Kurtz no ha sido hallado, nos toca hacer una especie de ruta para no perdernos y a la vez ayudar a otros en el viaje, pero cuando llegamos al final de Arraigos —que es como el origen del río Congo— sentimos la inquietud de lo incompleto, el misterio de lo desasido. Esta jornada alrededor de piezas que son poesía, que no se conforman con un sitio en la pared, sino que parecen salirse y que poseen líneas o vectores de sentido que apuntan al infinito; nos enseña que las tinieblas no son del todo representables y que tiene que haber en nosotros como público una conformidad. El consumo es un reto cuando la obra de arte posee un alto vuelo deconstructivo.

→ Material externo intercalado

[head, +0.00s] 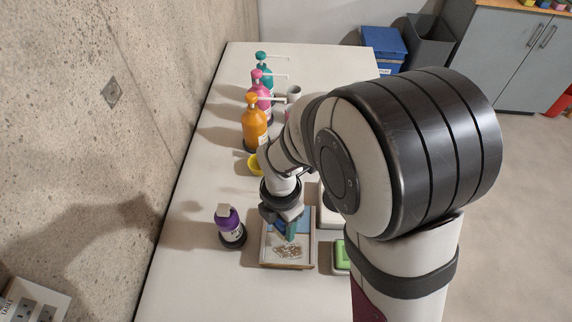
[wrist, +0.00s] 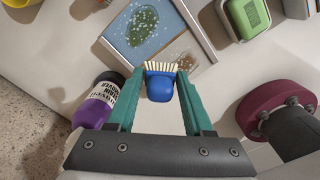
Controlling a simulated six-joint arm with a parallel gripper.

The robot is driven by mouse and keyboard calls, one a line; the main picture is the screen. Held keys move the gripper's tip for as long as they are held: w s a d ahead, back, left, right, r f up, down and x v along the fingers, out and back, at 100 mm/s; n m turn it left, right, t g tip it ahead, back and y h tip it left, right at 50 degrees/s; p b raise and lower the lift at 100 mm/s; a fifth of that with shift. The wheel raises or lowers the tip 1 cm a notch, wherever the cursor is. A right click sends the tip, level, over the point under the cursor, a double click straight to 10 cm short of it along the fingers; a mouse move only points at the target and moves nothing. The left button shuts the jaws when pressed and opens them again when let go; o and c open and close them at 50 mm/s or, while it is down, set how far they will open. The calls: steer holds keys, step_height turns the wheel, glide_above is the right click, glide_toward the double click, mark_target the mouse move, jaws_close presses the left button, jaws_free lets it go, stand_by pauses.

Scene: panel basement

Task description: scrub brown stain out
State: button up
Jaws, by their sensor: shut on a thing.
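My gripper (head: 288,236) is over the framed board (head: 263,262) on the table. In the wrist view my gripper (wrist: 160,92) has its teal fingers shut on a blue brush (wrist: 160,87) with pale bristles. The bristles point to the board's near edge in that view. The brown stain (head: 287,253) is a speckled patch on the board's pale part; it also shows in the wrist view (wrist: 183,60), close beside the bristles. I cannot tell whether bristles and stain touch. A green stain (wrist: 142,27) with white specks lies on the board's blue part.
A purple bottle (head: 231,226) stands just left of the board. A green block in a tray (head: 341,254) sits to its right. Orange (head: 255,127), pink (head: 261,92) and teal (head: 264,72) pump bottles line the table's left side, with a yellow bowl (head: 255,166) nearby.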

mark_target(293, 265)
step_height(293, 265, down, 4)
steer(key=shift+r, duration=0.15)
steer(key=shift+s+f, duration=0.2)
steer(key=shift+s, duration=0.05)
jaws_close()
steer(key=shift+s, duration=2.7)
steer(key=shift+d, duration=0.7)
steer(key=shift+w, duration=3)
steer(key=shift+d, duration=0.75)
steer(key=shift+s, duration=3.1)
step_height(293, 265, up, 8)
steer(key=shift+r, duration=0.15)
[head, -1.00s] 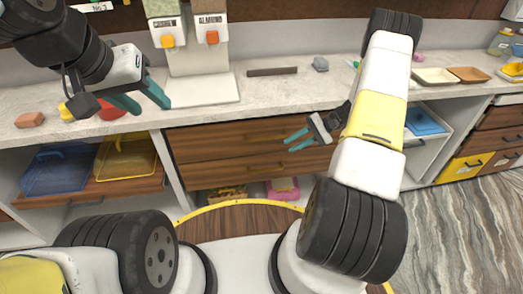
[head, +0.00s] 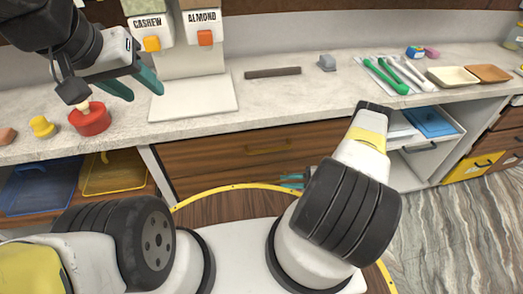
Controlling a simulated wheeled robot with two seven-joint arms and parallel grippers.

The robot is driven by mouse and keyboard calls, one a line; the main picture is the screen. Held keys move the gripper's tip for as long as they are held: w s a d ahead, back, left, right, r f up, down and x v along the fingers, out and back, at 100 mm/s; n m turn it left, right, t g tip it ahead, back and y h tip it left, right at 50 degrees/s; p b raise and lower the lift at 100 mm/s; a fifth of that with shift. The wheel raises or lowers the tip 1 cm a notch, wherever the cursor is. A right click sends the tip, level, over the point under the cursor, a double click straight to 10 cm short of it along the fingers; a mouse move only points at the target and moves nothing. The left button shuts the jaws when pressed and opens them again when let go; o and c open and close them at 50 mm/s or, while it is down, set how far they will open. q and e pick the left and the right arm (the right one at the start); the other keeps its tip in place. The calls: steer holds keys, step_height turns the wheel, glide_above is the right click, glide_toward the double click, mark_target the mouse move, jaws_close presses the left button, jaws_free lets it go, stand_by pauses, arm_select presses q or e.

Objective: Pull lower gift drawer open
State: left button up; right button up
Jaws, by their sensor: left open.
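Two wooden drawer fronts sit under the counter in the middle. The upper drawer (head: 215,155) has a brass handle (head: 268,148) and looks closed. The lower drawer (head: 215,183) is directly below it and also looks closed; its handle is mostly hidden. My right gripper (head: 291,181) is low in front of the lower drawer's right part. Only its teal fingertips show, the rest is behind my arm, so I cannot tell whether it grips the handle. My left gripper (head: 138,88) is open and empty above the counter, in front of the cashew dispenser.
The counter holds a red pot (head: 90,121), a yellow knob-shaped item (head: 42,127), a dark bar (head: 273,72), green-handled tongs (head: 386,76) and trays (head: 452,76). Left are open shelves with a blue bin (head: 40,188) and a yellow bin (head: 115,172). A yellow drawer (head: 474,167) is at right.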

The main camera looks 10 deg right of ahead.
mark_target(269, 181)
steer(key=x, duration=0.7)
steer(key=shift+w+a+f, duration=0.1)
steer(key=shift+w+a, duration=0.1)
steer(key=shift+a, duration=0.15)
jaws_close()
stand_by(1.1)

Entonces, ¿cómo asumir esta sucesión de mundos deformes?, ¿son claves, acercamientos, alucinaciones? Cualquier basamento lógico conduce a la herejía y de ahí al encierro. Nada pervive cuando le aplicamos el verbo en el sentido del encierro. La conceptualización se debe a la vida y no viceversa. Quizás en ello vaya una gran parte de la cuestión que subyace al debate del arte abstracto, que no es lo mismo que arte sin formas o carente de sentido o de juego con la imaginación y las emociones. Así, el análisis de la obra de Erick posee los ingredientes existenciales que conforman la propia propuesta, una apuesta por la referencialidad que no termina, por el discurso que se prolonga más allá de la obra y que envuelve con sus vectores la ocurrencia del fenómeno del consumo. El demiurgo con su arte ha querido hablarnos en una tonalidad mística, que no se parece a otros colores. Su viaje a través del río de la conciencia, hacia el corazón de las tinieblas, no siempre es el mismo. Con fuego heraclitano, se sabe de la ocurrencia de otros tantos baños en la corriente diversa de los sentidos.
El mundo de las manchas es mucho más que eso, se trata de dibujar la emoción y darle el lugar que con justicia merece. La abstracción es concreta, tanto como los ladrillos y tejas de las casas de Caibarién que con precisión milimétrica quedan suspendidos en el aire con un gesto de grandilocuencia existencial. La pintura, remedo de la realidad, la ha deconstruido. Y con ello no quiero decir que queda todo dicho o que Erick es un artista que está listo para el silencio. Nada más ajeno a su naturaleza. Arraigos propicia que las raíces se hundan en lo más exacto del ser, que nos afiancemos en nosotros mismos y que de ahí salga el fruto perfecto. La referencialidad a lo propio nos trasmite su vocación figurativa a pesar de lo abstracto, también, su mensaje preclaro a pesar del uso de las manchas y de los juegos con la perspectiva.
“La abstracción es concreta, tanto como los ladrillos y tejas de las casas de Caibarién que con precisión milimétrica quedan suspendidos en el aire con un gesto de grandilocuencia existencial”.
Erick González es un artista maduro. La juventud que ha vivido en un pueblo de provincias le sirvió para medir cada trazo y saber dónde colocarlo. Ha crecido entre la lucha contra las estructuras desiguales de promoción y el anhelo de la trascendencia que acompaña a todo artista. Cuando se habla con él lo primero que ocurre es una iluminación del carácter. El autor es tranquilo, hay sosiego en la pasión creativa. La obra es diferente, un fuego que se agita en los bordes de la referencialidad. Desde lo oscuro de Goya hasta la poesía de Kandinsky pasando por la potencia de Pollock. En este mundo se necesitan muchos que expongan ese yo irracional y onírico, a medio camino entre lo cuerdo y lo loco. En todo caso, Arraigos no es tal cosa, sino una apuesta por la lucidez a través del caos, un acercamiento al análisis introspectivo a partir de la destrucción de la forma y el deseo de un mundo nuevo.
Yendo hacia la obra de Conrad, hay que decir que en el sentido del viaje pervive también una conciencia de lo estático y que Erick —además de la traslación y lo cinético— apuesta por un arraigo hacia lo interno, de manera que el hogar se lleva con uno mismo. Se puede atravesar el río para llegar hasta el corazón de las tinieblas, pero también es válida la estación en la cual nos detenemos para ver mejor la corriente. La obra posee el peso suficiente para ambas travesías.